Inhumaine condition humaine
Douze ans après, pour la quatrième fois, Sasha Waltz honorait le Festival de Marseille.
C'était en 2013.
« La pornographie, c'est Auschwitz »
Romain Gary
La nudité peut-elle encore déranger aujourd'hui?
Nicole Lapierre, sociologue et anthropologue française, juive polonaise d'origine, décrit l'horreur qui la saisit enfant, découvrant dans le grand livre illustré la nudité et la mort associée, la chair mortifiée et pourtant troublante des monceaux de cadavres. Les nazis -à l'époque pour la plupart allemands mais pas que- ne cachaient pas d'un mouchoir pudique ces cadavres que personne n'aurait du voir. Certains de leur impunité, il les photographiaient. Avec gourmandise.
Holocauste
Peut-on encore écrire de la poésie après Auschwitz? La Shoah est-elle l'unique étalon en platine iridié des horreurs, à nul autre comparable ? Appartient-elle exclusivement au « peuple élu » ou doit-elle être répertoriée au registre des monstrueux chefs-d 'œuvres de l'inhumaine humanité?

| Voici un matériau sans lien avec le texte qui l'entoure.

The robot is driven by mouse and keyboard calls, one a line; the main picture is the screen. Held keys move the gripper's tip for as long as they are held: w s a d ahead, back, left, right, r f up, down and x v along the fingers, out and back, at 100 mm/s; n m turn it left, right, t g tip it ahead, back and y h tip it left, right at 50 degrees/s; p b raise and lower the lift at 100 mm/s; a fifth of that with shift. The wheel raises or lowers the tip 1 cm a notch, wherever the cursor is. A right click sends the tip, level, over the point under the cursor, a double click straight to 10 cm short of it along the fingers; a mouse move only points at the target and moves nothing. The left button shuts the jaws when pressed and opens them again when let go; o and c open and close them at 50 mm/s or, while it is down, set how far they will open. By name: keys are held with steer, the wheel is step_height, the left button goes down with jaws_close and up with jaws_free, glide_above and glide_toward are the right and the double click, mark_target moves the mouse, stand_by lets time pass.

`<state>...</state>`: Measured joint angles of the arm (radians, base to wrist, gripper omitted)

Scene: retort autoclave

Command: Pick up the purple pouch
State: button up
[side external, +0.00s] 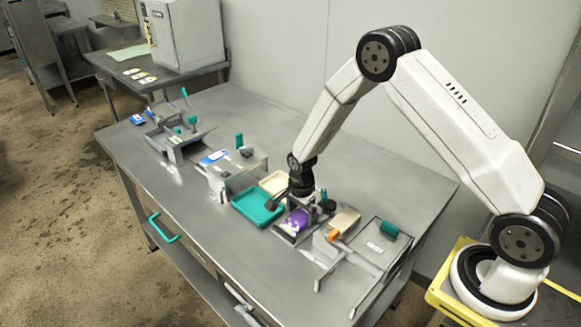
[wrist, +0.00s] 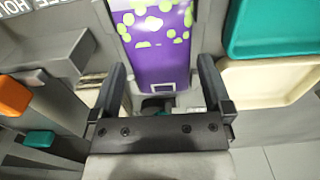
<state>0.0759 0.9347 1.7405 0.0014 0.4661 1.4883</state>
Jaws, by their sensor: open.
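The purple pouch (wrist: 158,62) has yellow-green spots and lies in a grey metal holder, filling the upper middle of the wrist view. In the side external view the purple pouch (side external: 294,222) is on the table below my gripper (side external: 298,199). In the wrist view my gripper (wrist: 162,85) is open, with one finger on each side of the pouch's near end. Nothing is clamped between the fingers. I cannot tell whether the fingers touch the pouch or how high they are above it.
A teal tray (side external: 258,207) and a cream tray (side external: 275,182) sit left of the pouch; in the wrist view the teal tray (wrist: 270,30) is right. An orange part (side external: 333,235) and a teal block (side external: 389,229) are on the right. The table's front left is clear.

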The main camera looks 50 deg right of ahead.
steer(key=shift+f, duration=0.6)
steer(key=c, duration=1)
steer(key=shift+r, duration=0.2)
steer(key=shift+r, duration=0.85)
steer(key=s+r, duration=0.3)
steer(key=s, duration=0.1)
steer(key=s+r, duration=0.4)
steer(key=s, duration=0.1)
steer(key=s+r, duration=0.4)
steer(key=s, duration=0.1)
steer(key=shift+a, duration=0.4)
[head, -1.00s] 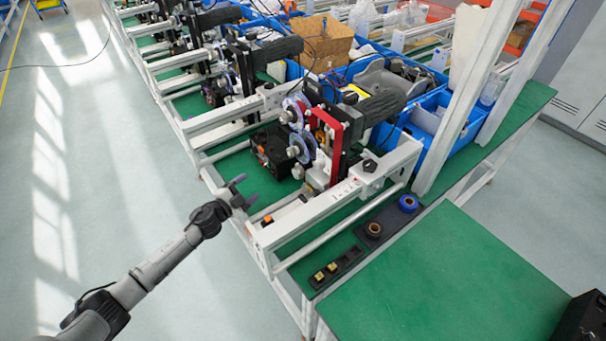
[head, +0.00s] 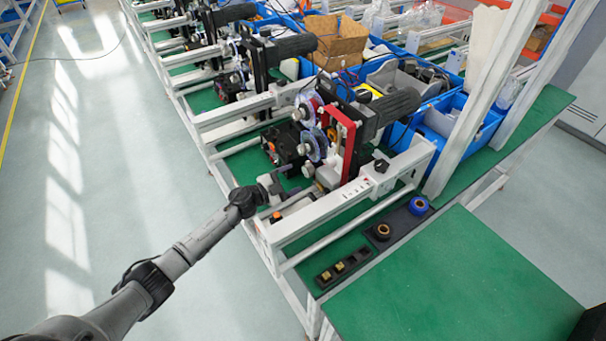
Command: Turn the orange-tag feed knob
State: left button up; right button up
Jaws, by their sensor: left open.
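A small orange piece (head: 276,216) shows at the near left end of the nearest machine's white frame (head: 335,205). I cannot tell if it is the knob's tag. A black knob (head: 380,166) sits on top of that frame, farther right. Another orange part (head: 331,134) shows by the red bracket. My left gripper (head: 279,187) is open at the frame's left end, just above the orange piece in the picture. Its fingers are small and partly lost against the white rails, so contact cannot be told. My right gripper is not in view.
The machine's reels and black motor (head: 388,108) rise beyond the gripper. A black tray (head: 343,268) with small parts and a blue ring (head: 419,205) lie on the green bench. The front green tabletop (head: 455,285) is clear. Blue bins (head: 465,125) stand behind.

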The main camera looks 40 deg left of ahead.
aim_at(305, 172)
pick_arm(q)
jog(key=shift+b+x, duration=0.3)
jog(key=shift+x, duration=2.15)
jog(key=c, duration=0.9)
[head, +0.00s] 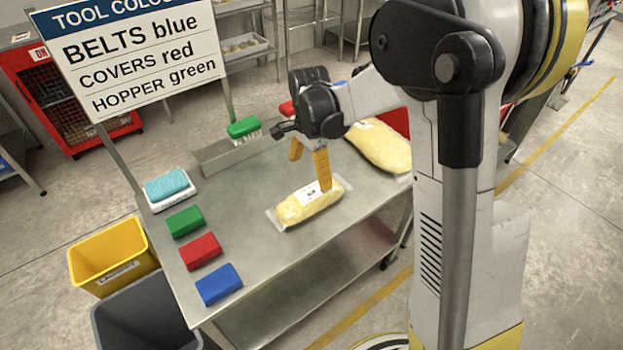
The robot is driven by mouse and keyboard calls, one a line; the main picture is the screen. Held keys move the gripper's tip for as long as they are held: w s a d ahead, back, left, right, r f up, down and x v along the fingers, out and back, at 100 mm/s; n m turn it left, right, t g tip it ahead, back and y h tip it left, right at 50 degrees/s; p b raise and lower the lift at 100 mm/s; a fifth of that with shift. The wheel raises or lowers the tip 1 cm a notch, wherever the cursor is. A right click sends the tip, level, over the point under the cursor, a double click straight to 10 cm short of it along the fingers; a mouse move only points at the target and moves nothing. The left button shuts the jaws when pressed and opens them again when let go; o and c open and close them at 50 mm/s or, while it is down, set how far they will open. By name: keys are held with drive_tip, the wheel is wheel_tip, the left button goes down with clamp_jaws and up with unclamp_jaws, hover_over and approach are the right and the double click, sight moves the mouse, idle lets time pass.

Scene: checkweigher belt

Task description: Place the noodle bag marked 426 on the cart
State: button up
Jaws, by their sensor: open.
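A clear bag of yellow noodles (296,209) lies flat on a steel table (262,262) with a lower shelf. Its small white label is too small to read. A larger yellow bag (379,147) lies at the table's right end, partly hidden by my arm; no number on it is readable. My gripper (309,163) is open, with its orange fingers pointing down. One fingertip overlaps the far part of the smaller bag in the picture; I cannot tell whether it touches. I cannot tell whether this table is the cart.
Blue (219,284), red (201,251) and green (185,221) blocks and a cyan sponge-like pad (166,186) line the table's left side. A sign (137,60) stands behind. Yellow (108,252) and grey (148,312) bins stand at left.

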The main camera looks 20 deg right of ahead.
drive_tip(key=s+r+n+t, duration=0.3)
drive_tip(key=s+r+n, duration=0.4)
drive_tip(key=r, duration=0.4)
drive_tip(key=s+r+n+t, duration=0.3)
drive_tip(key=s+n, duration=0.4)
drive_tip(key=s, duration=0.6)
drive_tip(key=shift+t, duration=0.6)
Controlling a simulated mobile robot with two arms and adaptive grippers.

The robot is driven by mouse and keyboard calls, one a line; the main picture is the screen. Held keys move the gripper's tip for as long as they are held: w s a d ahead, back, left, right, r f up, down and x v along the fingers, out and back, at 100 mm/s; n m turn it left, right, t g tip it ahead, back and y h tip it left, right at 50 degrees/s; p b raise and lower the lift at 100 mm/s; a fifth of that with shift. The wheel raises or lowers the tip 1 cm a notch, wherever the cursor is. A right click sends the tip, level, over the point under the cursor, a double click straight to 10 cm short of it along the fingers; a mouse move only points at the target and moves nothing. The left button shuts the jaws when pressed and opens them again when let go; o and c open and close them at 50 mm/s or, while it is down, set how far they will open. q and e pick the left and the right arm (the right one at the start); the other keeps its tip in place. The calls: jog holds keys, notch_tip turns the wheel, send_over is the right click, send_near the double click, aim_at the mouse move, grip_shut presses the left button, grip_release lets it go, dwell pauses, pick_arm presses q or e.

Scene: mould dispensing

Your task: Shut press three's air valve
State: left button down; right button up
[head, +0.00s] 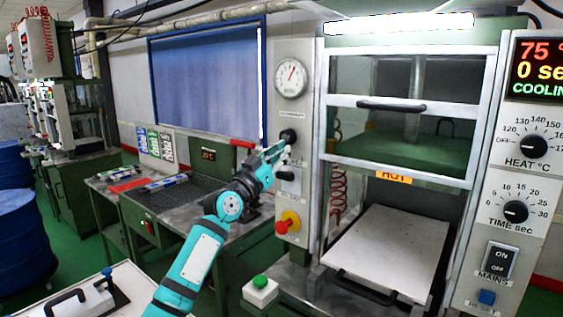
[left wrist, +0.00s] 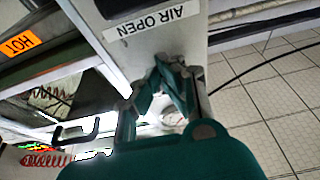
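The press's front panel (head: 295,105) in the head view carries a round gauge (head: 291,78), a black knob (head: 288,136) and, lower, a black part (head: 285,175). No press number is readable. My left gripper (head: 277,151) is at this panel, just below and left of the knob; contact cannot be told. In the left wrist view, its fingers (left wrist: 167,68) come together at the tips, with nothing clear between them. An "AIR OPEN" label (left wrist: 157,20) lies above them, beside a dark part (left wrist: 115,5) cut off by the frame. My right gripper is out of view.
A red and yellow button (head: 288,222) sits lower on the panel. The press's open bay has a pale plate (head: 390,250) with a black handle and a "HOT" label (head: 394,177) above. A green button box (head: 260,291) stands in front. A bench (head: 190,195) is at left.

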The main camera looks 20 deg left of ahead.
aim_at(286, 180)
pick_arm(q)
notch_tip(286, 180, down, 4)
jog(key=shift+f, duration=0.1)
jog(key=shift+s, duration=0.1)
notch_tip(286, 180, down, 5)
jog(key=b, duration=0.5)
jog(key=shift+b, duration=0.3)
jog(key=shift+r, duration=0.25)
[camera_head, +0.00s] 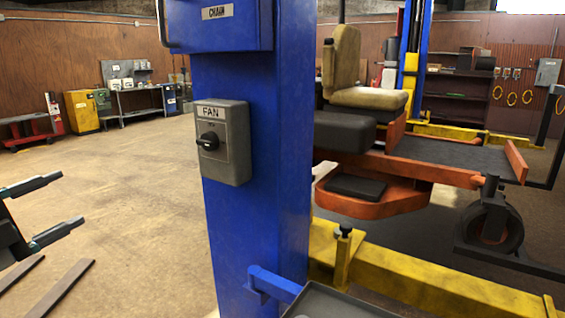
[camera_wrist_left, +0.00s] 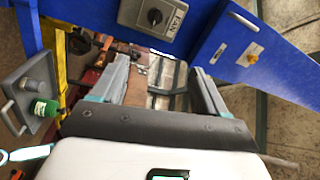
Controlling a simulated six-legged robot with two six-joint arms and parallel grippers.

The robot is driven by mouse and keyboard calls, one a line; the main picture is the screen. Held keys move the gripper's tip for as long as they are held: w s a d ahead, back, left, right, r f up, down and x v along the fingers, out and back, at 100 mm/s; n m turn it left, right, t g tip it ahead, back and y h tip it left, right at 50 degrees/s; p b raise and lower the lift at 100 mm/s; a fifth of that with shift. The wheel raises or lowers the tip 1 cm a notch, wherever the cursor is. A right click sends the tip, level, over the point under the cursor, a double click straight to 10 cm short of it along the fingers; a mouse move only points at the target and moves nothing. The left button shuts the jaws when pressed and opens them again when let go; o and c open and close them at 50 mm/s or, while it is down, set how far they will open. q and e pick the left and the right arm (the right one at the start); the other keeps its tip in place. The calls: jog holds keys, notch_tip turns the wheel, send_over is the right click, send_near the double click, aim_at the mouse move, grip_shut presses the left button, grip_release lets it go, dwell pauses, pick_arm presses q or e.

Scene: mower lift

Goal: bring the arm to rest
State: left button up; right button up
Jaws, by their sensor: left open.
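My left gripper (camera_head: 71,198) is at the left edge of the head view, with its two fingers apart and nothing between them. It is well to the left of the blue post (camera_head: 255,210) and touches nothing that I can see. The left wrist view also shows its spread fingers (camera_wrist_left: 160,65), empty. The grey FAN switch box (camera_head: 222,142) with a black knob is on the post; it also shows at the top of the left wrist view (camera_wrist_left: 155,18). My right gripper is in neither view.
A grey tray (camera_head: 335,304) on a blue bracket juts from the post; a green-capped bottle (camera_wrist_left: 44,107) stands on it. The orange mower (camera_head: 375,200) and yellow lift beam (camera_head: 420,285) are at right. Open floor (camera_head: 110,190) lies at left.

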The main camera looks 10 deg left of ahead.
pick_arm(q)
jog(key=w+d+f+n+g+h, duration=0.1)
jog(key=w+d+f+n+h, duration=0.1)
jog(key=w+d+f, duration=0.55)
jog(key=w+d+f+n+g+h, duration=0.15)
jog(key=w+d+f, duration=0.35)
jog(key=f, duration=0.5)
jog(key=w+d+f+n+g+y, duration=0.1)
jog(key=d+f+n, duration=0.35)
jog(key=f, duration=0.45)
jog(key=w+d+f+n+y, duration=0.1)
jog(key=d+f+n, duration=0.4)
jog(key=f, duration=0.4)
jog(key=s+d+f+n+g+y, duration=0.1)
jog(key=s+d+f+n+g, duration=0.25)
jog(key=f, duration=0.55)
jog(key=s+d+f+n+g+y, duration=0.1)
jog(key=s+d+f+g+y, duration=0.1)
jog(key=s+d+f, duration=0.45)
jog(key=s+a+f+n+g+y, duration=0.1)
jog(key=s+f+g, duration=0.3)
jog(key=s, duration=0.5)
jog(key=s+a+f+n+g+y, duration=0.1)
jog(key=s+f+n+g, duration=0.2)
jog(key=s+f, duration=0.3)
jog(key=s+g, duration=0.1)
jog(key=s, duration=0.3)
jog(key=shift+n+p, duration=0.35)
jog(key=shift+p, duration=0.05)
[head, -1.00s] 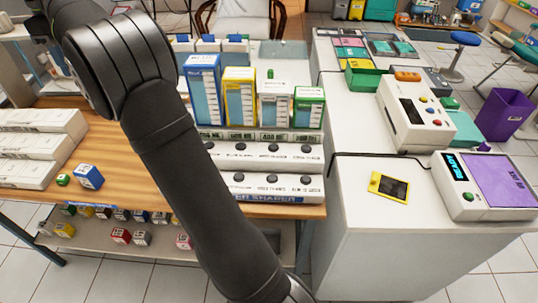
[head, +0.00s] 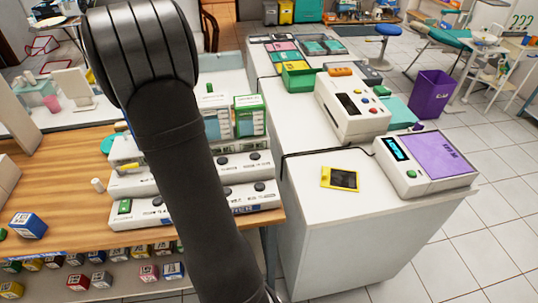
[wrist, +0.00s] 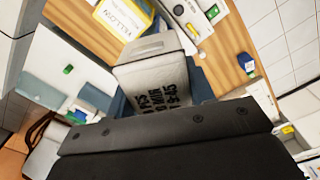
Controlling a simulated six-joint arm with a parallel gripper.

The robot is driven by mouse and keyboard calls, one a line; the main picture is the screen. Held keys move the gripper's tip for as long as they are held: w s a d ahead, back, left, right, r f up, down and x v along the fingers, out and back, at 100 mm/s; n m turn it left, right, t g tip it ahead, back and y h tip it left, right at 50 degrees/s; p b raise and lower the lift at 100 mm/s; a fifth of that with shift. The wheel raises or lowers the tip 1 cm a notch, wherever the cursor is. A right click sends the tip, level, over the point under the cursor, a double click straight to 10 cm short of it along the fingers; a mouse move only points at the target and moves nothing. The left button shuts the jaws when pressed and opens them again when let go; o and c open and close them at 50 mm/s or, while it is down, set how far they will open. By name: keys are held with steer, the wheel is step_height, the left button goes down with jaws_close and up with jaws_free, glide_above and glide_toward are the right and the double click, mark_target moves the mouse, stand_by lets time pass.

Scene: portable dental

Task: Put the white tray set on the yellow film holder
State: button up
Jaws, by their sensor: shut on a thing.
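The yellow film holder (head: 340,178) lies flat on the white counter in the head view, a yellow frame around a dark panel, left of a device with a purple top. In the wrist view a pale grey-white box with dark print, apparently the white tray set (wrist: 152,75), sits between the fingers of my gripper (wrist: 162,92). The gripper is shut on it. My dark arm hides the gripper and the held box in the head view.
The purple-topped device (head: 428,163) and a white machine (head: 352,105) stand on the counter. White stepped racks and a green box (head: 250,117) are left of it on the wooden table (head: 70,185). The counter around the film holder is clear.

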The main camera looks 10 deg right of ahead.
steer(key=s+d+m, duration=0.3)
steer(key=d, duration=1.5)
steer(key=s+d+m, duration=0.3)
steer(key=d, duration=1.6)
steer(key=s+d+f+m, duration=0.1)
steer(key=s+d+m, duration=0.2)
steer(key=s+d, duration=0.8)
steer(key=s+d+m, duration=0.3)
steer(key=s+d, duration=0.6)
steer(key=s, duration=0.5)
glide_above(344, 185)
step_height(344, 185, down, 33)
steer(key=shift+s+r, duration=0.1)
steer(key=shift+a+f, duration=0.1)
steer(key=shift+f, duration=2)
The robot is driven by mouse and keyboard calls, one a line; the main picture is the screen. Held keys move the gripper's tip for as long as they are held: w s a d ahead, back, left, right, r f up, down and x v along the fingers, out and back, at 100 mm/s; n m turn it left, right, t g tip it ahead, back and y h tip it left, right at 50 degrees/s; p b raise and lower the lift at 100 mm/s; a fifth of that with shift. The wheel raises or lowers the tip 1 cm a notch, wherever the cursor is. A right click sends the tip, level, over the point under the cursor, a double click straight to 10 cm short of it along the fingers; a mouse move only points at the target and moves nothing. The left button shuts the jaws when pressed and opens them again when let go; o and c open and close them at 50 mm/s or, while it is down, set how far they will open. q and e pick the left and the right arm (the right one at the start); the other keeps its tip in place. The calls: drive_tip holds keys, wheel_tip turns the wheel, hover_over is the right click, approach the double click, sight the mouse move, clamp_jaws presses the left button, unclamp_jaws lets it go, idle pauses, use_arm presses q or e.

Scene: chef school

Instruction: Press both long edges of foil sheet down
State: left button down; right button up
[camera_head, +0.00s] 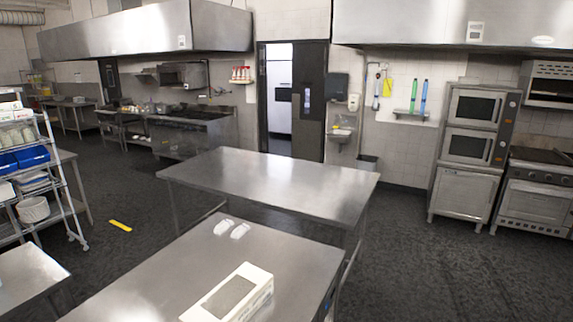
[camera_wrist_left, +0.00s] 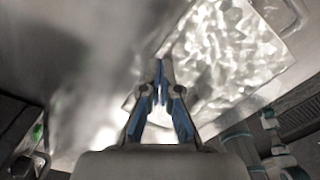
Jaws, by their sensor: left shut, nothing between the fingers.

Une allemande se penche sur la Shoah. Est-elle habilitée à chorégraphier l'holocauste? Les allemands doivent-ils être maudit pour mille générations, au nom du crime de masse que leurs aïeux ont commis? Fallait-il enfin le taire puisque les allemands sont maintenant nos amis? Nier la chose l'annule, la dire est indécent.
Celui qui dénonce un immense scandale peut-il devenir un paria apatride? Certainement pas chez nous, au pays des droits de l'homme et des comités d'éthique. Pourvu que ça dure!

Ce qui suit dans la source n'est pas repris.